Stored data
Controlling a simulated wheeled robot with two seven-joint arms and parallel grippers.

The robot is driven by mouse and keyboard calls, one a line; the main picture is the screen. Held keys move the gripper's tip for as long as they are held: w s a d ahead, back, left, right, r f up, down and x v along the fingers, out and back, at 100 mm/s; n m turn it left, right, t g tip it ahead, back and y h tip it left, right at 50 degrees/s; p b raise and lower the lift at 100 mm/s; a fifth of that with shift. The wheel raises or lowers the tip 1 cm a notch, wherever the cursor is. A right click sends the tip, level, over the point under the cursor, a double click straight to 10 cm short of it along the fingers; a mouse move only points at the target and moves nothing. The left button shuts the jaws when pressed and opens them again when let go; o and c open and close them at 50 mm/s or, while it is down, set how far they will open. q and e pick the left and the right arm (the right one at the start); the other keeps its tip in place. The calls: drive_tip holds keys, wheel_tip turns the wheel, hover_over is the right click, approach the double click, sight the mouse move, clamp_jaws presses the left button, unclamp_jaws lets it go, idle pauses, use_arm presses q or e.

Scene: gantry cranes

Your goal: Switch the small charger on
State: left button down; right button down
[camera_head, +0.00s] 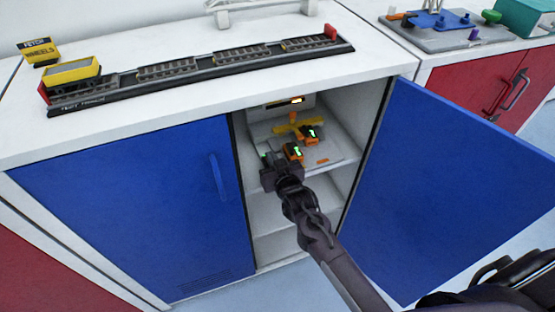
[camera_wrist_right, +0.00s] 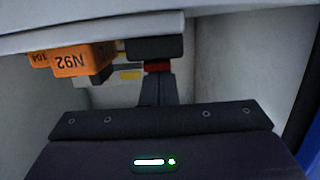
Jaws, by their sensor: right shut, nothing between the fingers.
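Inside the open blue cabinet, orange blocks with green lit marks (camera_head: 311,134) stand on the upper shelf, beside a yellow bar-shaped piece (camera_head: 290,127). At the back is a pale unit with a lit orange display (camera_head: 297,100). I cannot tell which part is the small charger. My right gripper (camera_head: 270,160) is at the shelf's front, close to the nearer orange block. In the right wrist view, an orange block marked N92 (camera_wrist_right: 82,60) appears upside down. My shut, empty fingers (camera_wrist_right: 156,88) point at a small red part (camera_wrist_right: 157,67) by a dark block (camera_wrist_right: 155,47); contact is unclear. My left gripper is out of view.
The open blue door (camera_head: 450,190) stands to the right of my arm, and the closed blue door (camera_head: 135,215) is on the left. The white countertop (camera_head: 200,110) overhangs the opening and carries a toy track (camera_head: 190,72). The lower shelf (camera_head: 270,212) looks empty.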

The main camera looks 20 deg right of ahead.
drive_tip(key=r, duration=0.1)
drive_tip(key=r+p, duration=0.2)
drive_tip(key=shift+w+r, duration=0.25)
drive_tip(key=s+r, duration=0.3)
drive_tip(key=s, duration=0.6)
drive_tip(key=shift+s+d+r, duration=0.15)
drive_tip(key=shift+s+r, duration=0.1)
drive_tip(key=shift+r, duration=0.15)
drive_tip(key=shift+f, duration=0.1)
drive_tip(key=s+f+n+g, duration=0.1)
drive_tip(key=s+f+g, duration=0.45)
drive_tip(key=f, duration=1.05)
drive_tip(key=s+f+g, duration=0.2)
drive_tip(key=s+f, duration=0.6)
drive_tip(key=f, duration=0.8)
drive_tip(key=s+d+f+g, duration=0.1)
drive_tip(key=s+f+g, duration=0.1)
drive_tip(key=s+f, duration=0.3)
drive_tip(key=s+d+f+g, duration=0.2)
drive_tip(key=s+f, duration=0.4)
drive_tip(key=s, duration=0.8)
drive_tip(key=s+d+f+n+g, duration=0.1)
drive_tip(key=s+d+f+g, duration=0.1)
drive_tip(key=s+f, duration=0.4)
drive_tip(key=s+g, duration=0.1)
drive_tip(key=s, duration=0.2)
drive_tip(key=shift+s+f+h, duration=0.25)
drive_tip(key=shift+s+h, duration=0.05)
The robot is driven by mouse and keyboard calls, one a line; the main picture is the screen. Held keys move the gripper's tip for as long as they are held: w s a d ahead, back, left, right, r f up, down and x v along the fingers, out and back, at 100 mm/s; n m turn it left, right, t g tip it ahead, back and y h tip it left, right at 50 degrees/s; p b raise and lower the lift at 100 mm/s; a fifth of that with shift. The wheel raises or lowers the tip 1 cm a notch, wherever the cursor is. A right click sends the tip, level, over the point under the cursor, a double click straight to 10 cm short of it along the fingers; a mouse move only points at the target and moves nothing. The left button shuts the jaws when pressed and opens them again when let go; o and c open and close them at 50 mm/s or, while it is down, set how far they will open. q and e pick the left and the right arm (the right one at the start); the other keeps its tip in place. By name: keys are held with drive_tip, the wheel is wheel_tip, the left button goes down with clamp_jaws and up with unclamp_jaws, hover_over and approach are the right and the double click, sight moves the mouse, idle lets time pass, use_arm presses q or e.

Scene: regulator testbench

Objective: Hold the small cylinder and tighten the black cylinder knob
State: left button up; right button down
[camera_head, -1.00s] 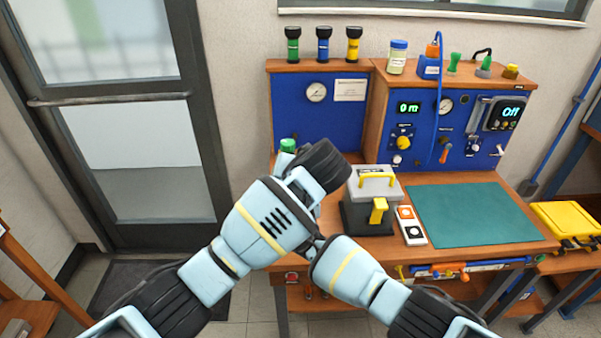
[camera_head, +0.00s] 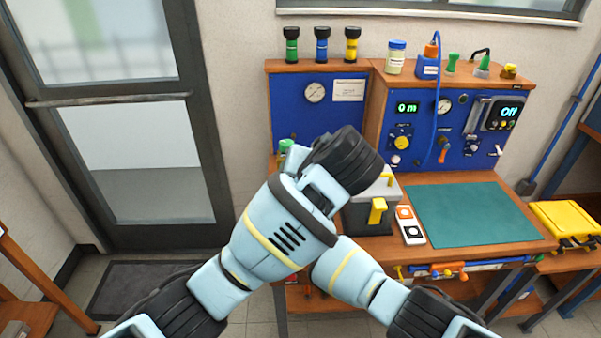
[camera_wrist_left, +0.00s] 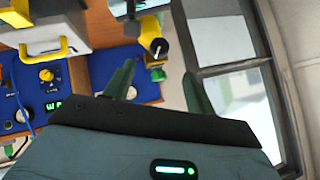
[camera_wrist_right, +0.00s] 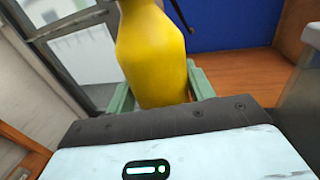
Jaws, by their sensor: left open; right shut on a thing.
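A yellow body (camera_wrist_right: 152,55) fills the middle of the right wrist view, between the fingers of my right gripper (camera_wrist_right: 158,85), which is shut on it. In the left wrist view a small yellow piece (camera_wrist_left: 150,28) with a round black knob (camera_wrist_left: 158,47) stands beyond my left gripper's fingertips; this looks like the held cylinder and its knob. My left gripper (camera_wrist_left: 160,78) is open, its two green fingers apart and pointing toward the knob, with nothing between them. In the head view my left forearm and wrist hide both grippers and the cylinder.
A grey-black box (camera_head: 360,215) with yellow handle and latch stands on the bench beside a small two-button box (camera_head: 410,225). A green mat (camera_head: 475,215) lies to the right. Blue gauge panels (camera_head: 315,105) stand behind; a glass door (camera_head: 130,120) is at left.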

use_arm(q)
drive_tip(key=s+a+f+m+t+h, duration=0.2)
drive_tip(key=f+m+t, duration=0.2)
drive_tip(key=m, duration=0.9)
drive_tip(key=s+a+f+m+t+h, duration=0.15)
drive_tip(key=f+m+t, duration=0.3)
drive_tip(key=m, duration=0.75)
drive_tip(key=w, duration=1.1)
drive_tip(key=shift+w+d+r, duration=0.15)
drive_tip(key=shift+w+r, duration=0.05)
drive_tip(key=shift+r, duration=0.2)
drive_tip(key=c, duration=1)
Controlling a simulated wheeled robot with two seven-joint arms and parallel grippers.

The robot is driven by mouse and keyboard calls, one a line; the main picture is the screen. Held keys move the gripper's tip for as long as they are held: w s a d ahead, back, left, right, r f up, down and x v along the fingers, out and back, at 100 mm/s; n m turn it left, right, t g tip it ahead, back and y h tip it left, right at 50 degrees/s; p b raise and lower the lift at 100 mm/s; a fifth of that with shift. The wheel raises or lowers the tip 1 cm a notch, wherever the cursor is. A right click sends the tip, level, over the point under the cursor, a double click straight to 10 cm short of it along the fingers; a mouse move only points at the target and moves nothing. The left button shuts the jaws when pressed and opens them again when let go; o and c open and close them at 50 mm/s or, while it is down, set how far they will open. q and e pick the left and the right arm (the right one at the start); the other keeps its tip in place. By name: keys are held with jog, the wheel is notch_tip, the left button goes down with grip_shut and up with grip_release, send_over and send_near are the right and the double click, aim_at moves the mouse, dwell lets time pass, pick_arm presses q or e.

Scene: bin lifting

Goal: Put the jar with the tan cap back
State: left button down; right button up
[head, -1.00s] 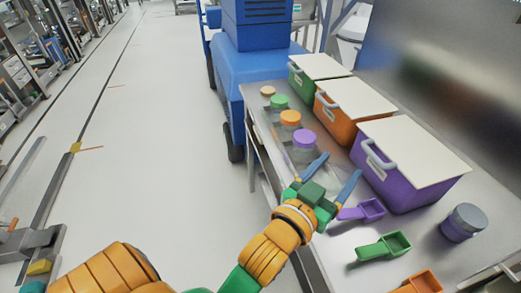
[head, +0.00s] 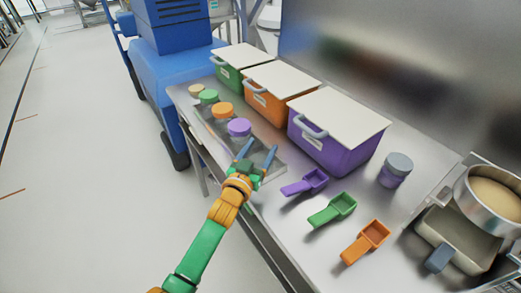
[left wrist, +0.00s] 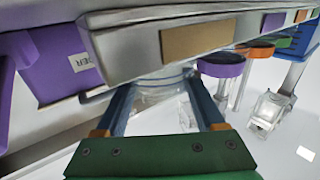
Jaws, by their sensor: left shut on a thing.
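A tan-capped jar (head: 196,91) stands at the far end of the row, beyond the green-capped (head: 208,97), orange-capped (head: 222,110) and purple-capped jars (head: 239,128). My left gripper (head: 260,147) is at the near end of this row, just past the purple-capped jar. In the left wrist view, its fingers (left wrist: 165,108) close on a clear glass jar (left wrist: 160,82); that jar's cap cannot be seen. A grey rail with a tan label (left wrist: 198,42) lies just beyond the fingers and covers part of the jar. My right gripper is not in view.
Green (head: 228,75), orange (head: 262,100) and purple (head: 322,148) lidded bins stand right of the row. Purple (head: 306,182), green (head: 333,208) and orange (head: 367,240) scoops, a grey-capped jar (head: 397,165) and a metal pot (head: 490,185) lie nearer. Floor is clear at left.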

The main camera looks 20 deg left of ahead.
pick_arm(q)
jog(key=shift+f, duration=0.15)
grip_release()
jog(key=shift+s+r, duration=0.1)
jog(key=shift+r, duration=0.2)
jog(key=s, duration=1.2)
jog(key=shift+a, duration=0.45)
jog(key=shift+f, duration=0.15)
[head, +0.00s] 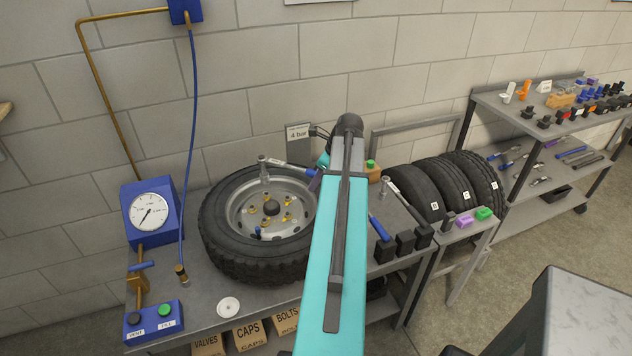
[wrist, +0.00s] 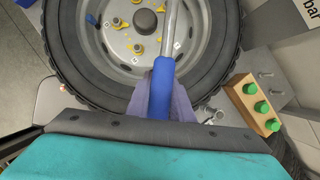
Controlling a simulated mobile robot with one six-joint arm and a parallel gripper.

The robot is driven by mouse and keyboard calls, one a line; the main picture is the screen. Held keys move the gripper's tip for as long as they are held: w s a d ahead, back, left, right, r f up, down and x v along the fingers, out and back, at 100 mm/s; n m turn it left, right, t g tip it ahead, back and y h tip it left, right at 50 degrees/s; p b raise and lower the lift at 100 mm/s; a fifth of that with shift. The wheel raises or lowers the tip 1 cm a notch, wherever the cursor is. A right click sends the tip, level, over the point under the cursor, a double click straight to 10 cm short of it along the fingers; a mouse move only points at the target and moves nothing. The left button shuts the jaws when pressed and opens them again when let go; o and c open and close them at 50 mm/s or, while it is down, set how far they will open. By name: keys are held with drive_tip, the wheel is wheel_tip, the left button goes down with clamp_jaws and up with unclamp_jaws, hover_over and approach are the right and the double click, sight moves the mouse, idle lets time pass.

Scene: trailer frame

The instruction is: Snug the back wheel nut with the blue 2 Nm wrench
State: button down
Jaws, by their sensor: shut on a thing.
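The wheel (head: 222,248) lies flat on the bench, with several yellow nuts around its dark hub (head: 271,208). My gripper (wrist: 160,98) is shut on the blue handle of the wrench (wrist: 162,80). In the head view the wrench's steel shaft (head: 287,166) runs left over the rim, and its head with a downward socket stands near the back wheel nut (head: 266,196). I cannot tell if the socket touches the nut. In the wrist view the wrench's far end is out of frame. My arm hides much of the handle in the head view.
A gauge box (head: 150,211) and button box (head: 153,320) stand left. A block with green buttons (wrist: 254,103) is right of the wheel in the wrist view. Another blue-handled tool (head: 377,228), black blocks (head: 404,243) and upright tyres (head: 415,190) are to the right.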

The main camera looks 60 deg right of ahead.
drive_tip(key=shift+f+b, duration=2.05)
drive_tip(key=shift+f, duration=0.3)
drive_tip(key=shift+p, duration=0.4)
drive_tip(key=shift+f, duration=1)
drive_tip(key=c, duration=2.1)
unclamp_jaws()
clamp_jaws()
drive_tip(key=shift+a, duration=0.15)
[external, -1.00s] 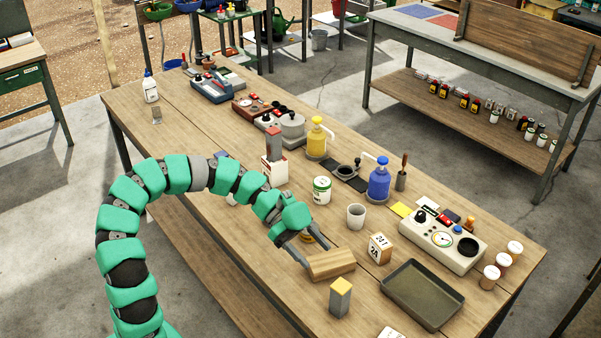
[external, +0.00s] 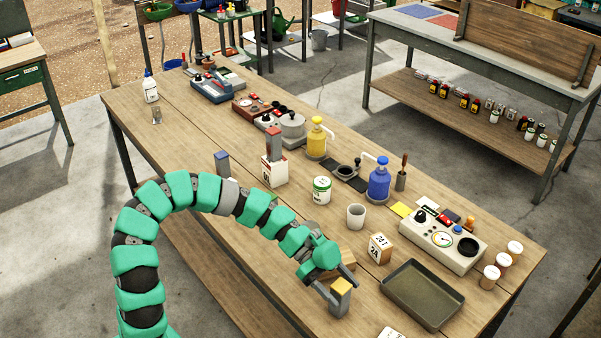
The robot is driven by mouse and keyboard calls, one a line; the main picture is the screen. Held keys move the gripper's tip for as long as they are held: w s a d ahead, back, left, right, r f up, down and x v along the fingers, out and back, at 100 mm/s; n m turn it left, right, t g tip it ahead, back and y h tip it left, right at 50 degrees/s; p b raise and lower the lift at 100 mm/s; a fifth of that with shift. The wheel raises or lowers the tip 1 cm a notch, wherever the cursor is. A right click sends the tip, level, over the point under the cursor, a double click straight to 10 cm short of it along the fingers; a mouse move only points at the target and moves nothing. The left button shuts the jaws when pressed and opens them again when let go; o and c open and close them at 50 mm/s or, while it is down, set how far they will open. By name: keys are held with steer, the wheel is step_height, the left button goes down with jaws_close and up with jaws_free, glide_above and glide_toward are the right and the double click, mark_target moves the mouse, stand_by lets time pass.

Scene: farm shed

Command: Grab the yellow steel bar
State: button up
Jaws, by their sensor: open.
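A wooden block (external: 345,259) sits just behind my gripper, partly hidden. A dark tray (external: 424,294) lies to the right, with a numbered box (external: 380,249) behind it. A blue-topped bar (external: 222,162) and a red-topped bar (external: 274,146) stand farther left.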

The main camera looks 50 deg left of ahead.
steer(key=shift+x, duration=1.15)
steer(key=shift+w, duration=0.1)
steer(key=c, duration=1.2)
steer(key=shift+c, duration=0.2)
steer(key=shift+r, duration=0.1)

#### WHAT IS EXPECTED:
From the records above, pick out and copy each line holding the word "State".

#### EXERCISE ANSWER:
State: left button down; right button down
State: left button up; right button down
State: left button down; right button up
State: button down
State: button up

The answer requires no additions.